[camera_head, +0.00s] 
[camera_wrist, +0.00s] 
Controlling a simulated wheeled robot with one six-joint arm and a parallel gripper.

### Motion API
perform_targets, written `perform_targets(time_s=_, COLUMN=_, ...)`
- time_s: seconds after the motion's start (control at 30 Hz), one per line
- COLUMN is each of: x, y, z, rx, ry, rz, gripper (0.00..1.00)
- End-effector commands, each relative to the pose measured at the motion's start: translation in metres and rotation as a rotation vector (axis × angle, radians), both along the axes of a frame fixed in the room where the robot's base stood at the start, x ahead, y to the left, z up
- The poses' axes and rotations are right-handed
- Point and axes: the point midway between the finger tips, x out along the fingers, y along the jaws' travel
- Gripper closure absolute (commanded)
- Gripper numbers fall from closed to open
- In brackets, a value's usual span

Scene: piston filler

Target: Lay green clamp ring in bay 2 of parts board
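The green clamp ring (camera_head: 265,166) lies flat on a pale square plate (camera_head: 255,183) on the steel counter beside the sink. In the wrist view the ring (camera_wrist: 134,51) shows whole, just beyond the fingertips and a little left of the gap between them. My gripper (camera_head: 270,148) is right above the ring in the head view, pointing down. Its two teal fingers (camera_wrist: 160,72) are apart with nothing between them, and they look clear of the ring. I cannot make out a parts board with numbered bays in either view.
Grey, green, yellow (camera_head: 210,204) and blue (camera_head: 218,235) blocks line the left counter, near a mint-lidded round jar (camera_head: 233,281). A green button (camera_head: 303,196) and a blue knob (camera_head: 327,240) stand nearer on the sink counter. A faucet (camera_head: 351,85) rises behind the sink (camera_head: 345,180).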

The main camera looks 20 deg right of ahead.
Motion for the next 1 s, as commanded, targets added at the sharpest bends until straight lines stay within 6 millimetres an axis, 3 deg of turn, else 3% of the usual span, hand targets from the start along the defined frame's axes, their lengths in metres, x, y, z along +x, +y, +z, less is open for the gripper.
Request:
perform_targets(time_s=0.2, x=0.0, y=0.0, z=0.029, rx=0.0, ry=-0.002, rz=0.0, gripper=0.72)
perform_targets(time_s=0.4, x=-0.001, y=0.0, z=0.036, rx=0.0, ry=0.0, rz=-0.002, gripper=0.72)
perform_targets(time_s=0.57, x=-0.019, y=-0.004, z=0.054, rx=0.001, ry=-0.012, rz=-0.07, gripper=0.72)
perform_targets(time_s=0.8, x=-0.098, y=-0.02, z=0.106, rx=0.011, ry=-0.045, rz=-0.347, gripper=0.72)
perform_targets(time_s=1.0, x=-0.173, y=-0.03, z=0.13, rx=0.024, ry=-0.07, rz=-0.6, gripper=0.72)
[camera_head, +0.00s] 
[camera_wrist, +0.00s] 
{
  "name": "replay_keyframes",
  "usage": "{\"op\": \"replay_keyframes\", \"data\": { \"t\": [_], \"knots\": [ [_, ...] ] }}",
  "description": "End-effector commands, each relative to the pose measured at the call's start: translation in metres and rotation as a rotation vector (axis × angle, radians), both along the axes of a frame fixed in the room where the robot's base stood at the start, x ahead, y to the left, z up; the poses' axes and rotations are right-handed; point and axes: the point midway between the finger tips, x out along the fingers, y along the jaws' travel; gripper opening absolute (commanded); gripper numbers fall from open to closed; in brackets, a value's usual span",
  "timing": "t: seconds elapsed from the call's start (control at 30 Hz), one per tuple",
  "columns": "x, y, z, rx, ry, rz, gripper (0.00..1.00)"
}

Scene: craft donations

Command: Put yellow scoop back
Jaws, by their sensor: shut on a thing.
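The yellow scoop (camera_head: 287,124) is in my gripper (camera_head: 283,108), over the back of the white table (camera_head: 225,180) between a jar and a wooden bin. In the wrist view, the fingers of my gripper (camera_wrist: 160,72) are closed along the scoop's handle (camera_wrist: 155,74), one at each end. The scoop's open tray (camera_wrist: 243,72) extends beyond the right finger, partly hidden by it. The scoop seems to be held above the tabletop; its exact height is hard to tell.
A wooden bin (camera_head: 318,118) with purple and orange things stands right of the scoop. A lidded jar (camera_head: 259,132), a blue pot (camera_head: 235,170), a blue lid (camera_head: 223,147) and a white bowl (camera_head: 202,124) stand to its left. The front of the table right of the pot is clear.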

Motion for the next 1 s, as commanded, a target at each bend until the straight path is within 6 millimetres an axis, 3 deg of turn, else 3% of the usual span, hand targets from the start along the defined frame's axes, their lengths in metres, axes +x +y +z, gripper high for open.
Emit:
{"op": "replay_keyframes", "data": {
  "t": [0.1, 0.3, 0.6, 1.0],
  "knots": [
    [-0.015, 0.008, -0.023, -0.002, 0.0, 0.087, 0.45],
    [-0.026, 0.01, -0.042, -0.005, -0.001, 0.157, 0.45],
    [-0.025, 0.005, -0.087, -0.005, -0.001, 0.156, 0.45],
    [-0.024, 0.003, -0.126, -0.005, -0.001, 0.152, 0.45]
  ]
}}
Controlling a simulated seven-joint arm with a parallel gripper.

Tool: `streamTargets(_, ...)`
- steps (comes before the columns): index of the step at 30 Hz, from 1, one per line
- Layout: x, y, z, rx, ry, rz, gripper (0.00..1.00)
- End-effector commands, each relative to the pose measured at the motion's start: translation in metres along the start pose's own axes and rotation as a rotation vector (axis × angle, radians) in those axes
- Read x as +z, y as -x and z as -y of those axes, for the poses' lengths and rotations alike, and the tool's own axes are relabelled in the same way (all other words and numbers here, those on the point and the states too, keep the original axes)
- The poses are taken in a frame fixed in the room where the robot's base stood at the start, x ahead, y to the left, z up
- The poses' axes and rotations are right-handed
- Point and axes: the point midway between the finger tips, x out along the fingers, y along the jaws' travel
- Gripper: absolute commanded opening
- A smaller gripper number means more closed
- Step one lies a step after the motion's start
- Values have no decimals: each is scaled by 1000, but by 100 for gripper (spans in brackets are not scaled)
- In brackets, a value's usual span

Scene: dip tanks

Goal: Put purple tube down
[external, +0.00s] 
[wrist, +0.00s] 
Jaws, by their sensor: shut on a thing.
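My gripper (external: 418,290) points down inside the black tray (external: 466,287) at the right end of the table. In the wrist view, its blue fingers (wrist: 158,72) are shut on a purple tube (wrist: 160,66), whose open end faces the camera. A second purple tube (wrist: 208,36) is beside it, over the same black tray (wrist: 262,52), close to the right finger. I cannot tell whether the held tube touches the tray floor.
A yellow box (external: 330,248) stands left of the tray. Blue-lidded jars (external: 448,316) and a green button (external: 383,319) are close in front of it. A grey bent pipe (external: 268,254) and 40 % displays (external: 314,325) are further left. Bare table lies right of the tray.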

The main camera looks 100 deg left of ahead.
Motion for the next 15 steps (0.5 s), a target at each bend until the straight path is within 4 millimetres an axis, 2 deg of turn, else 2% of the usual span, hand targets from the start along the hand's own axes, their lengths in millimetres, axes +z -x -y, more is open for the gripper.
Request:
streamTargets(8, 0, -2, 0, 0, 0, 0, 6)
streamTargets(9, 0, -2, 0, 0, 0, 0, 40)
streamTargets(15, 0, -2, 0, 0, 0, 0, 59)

### GOAL
Tally up how many lines in the preceding listing contain the word "seconds". Give nothing but the number.

### FINAL ANSWER
2